==== Input material
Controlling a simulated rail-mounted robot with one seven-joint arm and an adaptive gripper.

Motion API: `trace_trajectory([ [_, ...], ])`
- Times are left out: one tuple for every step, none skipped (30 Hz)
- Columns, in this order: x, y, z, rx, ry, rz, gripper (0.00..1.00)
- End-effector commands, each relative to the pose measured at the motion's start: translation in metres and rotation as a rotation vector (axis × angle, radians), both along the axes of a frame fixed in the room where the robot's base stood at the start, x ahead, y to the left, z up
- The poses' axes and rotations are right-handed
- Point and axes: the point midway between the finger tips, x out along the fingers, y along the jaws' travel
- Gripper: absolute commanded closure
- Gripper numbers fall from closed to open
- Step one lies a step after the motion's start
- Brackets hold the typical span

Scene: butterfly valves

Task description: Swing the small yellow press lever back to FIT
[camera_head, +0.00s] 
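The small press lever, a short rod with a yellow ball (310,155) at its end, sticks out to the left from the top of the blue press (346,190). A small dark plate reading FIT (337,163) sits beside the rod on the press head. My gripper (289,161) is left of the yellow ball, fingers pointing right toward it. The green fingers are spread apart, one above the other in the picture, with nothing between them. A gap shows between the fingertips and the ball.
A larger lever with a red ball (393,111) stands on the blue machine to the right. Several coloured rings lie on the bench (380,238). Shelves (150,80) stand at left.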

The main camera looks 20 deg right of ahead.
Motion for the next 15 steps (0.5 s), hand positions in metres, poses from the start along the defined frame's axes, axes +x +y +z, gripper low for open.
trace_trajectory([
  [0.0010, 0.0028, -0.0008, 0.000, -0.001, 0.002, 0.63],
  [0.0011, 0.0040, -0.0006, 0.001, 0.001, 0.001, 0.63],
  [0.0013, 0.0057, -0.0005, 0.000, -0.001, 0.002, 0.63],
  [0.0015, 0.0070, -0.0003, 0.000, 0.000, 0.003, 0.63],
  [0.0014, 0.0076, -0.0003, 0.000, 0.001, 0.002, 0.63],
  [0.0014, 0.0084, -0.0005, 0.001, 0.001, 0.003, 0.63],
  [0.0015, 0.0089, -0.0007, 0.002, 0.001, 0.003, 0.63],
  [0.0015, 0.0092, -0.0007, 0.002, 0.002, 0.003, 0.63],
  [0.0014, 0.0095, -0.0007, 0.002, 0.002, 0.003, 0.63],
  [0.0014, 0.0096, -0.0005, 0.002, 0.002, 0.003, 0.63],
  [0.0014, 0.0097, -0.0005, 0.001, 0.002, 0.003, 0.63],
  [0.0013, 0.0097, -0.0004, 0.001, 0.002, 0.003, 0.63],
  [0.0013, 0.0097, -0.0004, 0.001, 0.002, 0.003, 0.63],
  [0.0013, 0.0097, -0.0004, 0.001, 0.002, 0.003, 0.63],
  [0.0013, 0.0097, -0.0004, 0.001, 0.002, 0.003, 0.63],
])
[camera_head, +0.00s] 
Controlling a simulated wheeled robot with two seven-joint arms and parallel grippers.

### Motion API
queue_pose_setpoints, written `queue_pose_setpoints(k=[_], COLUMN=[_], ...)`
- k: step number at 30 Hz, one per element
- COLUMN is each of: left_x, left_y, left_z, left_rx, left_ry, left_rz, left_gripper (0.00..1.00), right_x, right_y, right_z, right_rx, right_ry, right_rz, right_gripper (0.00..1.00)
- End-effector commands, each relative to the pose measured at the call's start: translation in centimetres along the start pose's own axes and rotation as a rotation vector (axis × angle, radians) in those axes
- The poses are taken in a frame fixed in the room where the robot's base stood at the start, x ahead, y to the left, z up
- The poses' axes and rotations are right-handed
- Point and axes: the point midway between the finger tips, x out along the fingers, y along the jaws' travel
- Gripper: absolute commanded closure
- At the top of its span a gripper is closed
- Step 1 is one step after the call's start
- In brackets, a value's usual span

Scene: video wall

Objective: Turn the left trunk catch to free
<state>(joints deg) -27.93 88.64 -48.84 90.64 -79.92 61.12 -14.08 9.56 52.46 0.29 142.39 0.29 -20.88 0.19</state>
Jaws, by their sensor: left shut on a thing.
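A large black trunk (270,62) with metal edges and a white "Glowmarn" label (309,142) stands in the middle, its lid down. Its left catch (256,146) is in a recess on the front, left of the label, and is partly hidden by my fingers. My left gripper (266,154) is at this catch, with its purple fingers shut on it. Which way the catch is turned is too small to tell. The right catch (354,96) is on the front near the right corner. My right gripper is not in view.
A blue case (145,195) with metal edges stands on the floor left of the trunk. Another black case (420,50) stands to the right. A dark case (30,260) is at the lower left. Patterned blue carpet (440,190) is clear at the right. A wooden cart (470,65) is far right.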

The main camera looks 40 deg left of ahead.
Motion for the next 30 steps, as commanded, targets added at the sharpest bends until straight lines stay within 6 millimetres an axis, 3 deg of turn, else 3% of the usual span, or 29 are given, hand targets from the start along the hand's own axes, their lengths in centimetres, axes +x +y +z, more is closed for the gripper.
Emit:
========
## To be done
Extract each entry in full and write it down exactly.

## Exercise result
Controlling a simulated rail-mounted robot with one seven-joint arm and an adaptive gripper.

Motion API: `trace_trajectory([ [_, ...], ])`
- Times are left out: one tuple for every step, none skipped (30 Hz)
- Columns, in this order: x, y, z, rx, ry, rz, gripper (0.00..1.00)
- End-effector commands, each relative to the pose measured at the motion's start: translation in metres and rotation as a rotation vector (axis × angle, radians), both along the axes of a frame fixed in the room where the robot's base stood at the start, x ahead, y to the left, z up
- The poses' axes and rotations are right-handed
- Point and axes: the point midway between the finger tips, x out along the fingers, y along the jaws' travel
- Gripper: absolute commanded closure
- Gripper numbers fall from closed to open
- Step one lies a step after the motion's start
- Brackets hold the typical span

Scene: butterfly valves

Task description: Swing the small yellow press lever back to FIT
[camera_head, +0.00s] 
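The small press lever, a short rod with a yellow ball (310,155) at its end, sticks out to the left from the top of the blue press (346,190). A small dark plate reading FIT (337,163) sits beside the rod on the press head. My gripper (289,161) is left of the yellow ball, fingers pointing right toward it. The green fingers are spread apart, one above the other in the picture, with nothing between them. A gap shows between the fingertips and the ball.
A larger lever with a red ball (393,111) stands on the blue machine to the right. Several coloured rings lie on the bench (380,238). Shelves (150,80) stand at left.

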The main camera looks 20 deg right of ahead.
Motion for the next 15 steps (0.5 s), hand positions in metres, poses from the start along the defined frame's axes, axes +x +y +z, gripper low for open.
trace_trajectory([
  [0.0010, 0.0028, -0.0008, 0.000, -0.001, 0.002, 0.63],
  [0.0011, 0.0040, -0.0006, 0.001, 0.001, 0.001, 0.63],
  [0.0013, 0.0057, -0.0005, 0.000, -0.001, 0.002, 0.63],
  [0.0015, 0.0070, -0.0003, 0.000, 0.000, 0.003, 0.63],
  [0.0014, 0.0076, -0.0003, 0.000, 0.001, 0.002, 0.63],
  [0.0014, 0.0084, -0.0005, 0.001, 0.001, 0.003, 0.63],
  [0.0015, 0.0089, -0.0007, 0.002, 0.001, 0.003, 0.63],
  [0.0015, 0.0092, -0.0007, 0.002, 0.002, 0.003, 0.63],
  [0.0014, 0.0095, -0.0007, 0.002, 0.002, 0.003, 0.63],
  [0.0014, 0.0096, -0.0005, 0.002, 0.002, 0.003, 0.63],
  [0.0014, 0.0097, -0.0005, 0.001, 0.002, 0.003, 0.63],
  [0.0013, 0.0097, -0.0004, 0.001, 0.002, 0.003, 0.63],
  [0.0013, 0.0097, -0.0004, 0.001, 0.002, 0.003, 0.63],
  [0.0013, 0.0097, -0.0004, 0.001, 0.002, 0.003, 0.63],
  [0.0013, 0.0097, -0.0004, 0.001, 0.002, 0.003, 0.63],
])
[camera_head, +0.00s] 
Controlling a simulated wheeled robot with two seven-joint arms and parallel grippers.

### Motion API
queue_pose_setpoints, written `queue_pose_setpoints(k=[_], COLUMN=[_], ...)`
- k: step number at 30 Hz, one per element
- COLUMN is each of: left_x, left_y, left_z, left_rx, left_ry, left_rz, left_gripper (0.00..1.00), right_x, right_y, right_z, right_rx, right_ry, right_rz, right_gripper (0.00..1.00)
- End-effector commands, each relative to the pose measured at the call's start: translation in centimetres along the start pose's own axes and rotation as a rotation vector (axis × angle, radians) in those axes
- The poses are taken in a frame fixed in the room where the robot's base stood at the start, x ahead, y to the left, z up
- The poses' axes and rotations are right-handed
- Point and axes: the point midway between the finger tips, x out along the fingers, y along the jaws' travel
- Gripper: absolute commanded closure
- At the top of its span a gripper is closed
- Step 1 is one step after the call's start
- In brackets, a value's usual span

Scene: video wall

Objective: Turn the left trunk catch to free
<state>(joints deg) -27.93 88.64 -48.84 90.64 -79.92 61.12 -14.08 9.56 52.46 0.29 142.39 0.29 -20.88 0.19</state>
Jaws, by their sensor: left shut on a thing.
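A large black trunk (270,62) with metal edges and a white "Glowmarn" label (309,142) stands in the middle, its lid down. Its left catch (256,146) is in a recess on the front, left of the label, and is partly hidden by my fingers. My left gripper (266,154) is at this catch, with its purple fingers shut on it. Which way the catch is turned is too small to tell. The right catch (354,96) is on the front near the right corner. My right gripper is not in view.
A blue case (145,195) with metal edges stands on the floor left of the trunk. Another black case (420,50) stands to the right. A dark case (30,260) is at the lower left. Patterned blue carpet (440,190) is clear at the right. A wooden cart (470,65) is far right.

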The main camera looks 40 deg left of ahead.
Motion for the next 30 steps, as commanded, targets added at the sharpest bends until straight lines stay within 6 millimetres an axis, 3 deg of turn, else 3% of the usual span, or 29 are given, hand targets from the start along the hand's own axes, their lengths in centimetres, axes +x +y +z, more is closed for the gripper.
Emit:

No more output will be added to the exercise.